# Information shown start

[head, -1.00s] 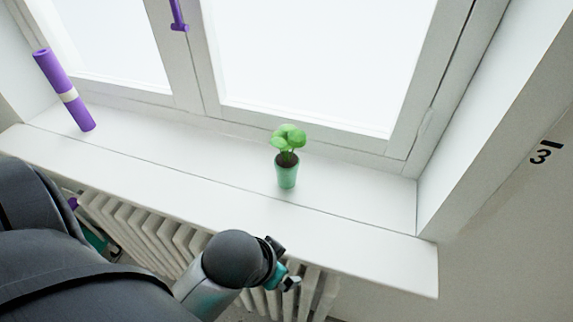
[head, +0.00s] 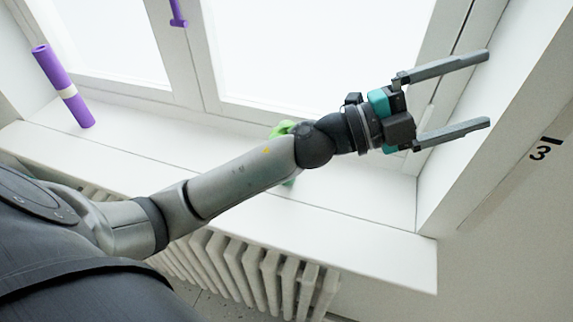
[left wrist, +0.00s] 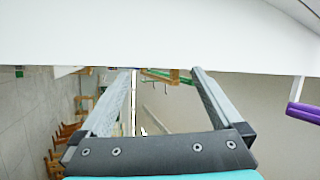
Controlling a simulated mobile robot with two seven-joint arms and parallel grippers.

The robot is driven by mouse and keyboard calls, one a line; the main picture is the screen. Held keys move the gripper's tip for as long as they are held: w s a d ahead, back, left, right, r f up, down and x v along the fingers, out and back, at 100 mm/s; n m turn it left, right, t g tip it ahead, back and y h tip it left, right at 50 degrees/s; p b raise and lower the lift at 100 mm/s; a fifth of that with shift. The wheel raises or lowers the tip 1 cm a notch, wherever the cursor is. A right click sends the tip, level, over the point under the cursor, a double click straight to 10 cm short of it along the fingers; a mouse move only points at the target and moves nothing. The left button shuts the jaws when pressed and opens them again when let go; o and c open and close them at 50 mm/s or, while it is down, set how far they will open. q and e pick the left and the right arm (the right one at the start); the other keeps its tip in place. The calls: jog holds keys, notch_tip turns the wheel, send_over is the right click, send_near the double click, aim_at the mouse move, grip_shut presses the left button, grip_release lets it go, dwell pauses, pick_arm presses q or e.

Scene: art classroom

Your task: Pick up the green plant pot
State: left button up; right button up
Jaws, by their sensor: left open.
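The green plant pot stands on the white windowsill (head: 350,205) in the head view, mostly hidden behind my left arm. Only some green leaves (head: 283,128) show above the arm and a sliver of the pot (head: 289,182) below it. My left gripper (head: 488,90) is open and empty, to the right of the plant, in front of the right side of the window recess. In the left wrist view its two fingers (left wrist: 163,72) are spread with nothing between them, and the pot is not seen there. My right gripper is not in view.
A purple window handle (head: 178,14) is at the top. A radiator (head: 250,270) is below the sill. The left wrist view shows wooden furniture (left wrist: 70,135) on the left.

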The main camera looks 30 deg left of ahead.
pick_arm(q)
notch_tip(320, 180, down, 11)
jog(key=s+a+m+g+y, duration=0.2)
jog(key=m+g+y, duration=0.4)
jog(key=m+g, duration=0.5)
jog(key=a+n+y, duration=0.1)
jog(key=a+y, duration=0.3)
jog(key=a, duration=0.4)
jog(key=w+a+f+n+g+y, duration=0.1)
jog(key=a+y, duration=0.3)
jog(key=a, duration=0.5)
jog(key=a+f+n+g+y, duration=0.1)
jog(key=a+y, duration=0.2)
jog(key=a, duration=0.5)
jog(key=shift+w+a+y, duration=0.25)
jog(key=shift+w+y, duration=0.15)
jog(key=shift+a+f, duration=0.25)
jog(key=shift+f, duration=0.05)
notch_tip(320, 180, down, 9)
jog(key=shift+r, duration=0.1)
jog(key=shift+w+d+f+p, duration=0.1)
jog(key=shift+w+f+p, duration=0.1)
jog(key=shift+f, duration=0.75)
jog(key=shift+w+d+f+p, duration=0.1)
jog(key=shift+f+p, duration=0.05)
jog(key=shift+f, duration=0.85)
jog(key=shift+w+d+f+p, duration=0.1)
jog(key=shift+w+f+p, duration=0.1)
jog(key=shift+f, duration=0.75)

# Information shown end

• What you need to do: Repeat the data exactly in full, omitting its pictures.

• The output:
[head, -1.00s] 
[head, +0.00s] 
[left wrist, +0.00s] 
Controlling a simulated mobile robot with two seven-joint arms and parallel grippers.

The robot is driven by mouse and keyboard calls, one a line; the main picture is the screen. Held keys move the gripper's tip for as long as they are held: w s a d ahead, back, left, right, r f up, down and x v along the fingers, out and back, at 100 mm/s; n m turn it left, right, t g tip it ahead, back and y h tip it left, right at 50 degrees/s; p b raise and lower the lift at 100 mm/s; a fifth of that with shift. The wheel raises or lowers the tip 1 cm a notch, wherever the cursor is. A right click sends the tip, level, over the point under the cursor, a double click straight to 10 cm short of it along the fingers; a mouse move only points at the target and moves nothing. The left button shuts the jaws when pressed and opens them again when let go; o and c open and close them at 50 mm/s or, while it is down, set how far they will open. q and e pick the left and the right arm (the right one at the start); the other keeps its tip in place. The calls: jog holds keys, notch_tip turns the wheel, send_over is the right click, send_near the double click, aim_at the mouse move, grip_shut presses the left button, grip_release lets it go, dwell pauses, pick_arm presses q or e.

Scene: art classroom

Your task: Pick up the green plant pot
State: left button up; right button up
Jaws, by their sensor: left open.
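The green plant pot stands on the white windowsill (head: 350,205) in the head view, mostly hidden behind my left arm. Only some green leaves (head: 283,128) show above the arm and a sliver of the pot (head: 289,182) below it. My left gripper (head: 488,90) is open and empty, to the right of the plant, in front of the right side of the window recess. In the left wrist view its two fingers (left wrist: 163,72) are spread with nothing between them, and the pot is not seen there. My right gripper is not in view.
A purple window handle (head: 178,14) is at the top. A radiator (head: 250,270) is below the sill. The left wrist view shows wooden furniture (left wrist: 70,135) on the left.

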The main camera looks 30 deg left of ahead.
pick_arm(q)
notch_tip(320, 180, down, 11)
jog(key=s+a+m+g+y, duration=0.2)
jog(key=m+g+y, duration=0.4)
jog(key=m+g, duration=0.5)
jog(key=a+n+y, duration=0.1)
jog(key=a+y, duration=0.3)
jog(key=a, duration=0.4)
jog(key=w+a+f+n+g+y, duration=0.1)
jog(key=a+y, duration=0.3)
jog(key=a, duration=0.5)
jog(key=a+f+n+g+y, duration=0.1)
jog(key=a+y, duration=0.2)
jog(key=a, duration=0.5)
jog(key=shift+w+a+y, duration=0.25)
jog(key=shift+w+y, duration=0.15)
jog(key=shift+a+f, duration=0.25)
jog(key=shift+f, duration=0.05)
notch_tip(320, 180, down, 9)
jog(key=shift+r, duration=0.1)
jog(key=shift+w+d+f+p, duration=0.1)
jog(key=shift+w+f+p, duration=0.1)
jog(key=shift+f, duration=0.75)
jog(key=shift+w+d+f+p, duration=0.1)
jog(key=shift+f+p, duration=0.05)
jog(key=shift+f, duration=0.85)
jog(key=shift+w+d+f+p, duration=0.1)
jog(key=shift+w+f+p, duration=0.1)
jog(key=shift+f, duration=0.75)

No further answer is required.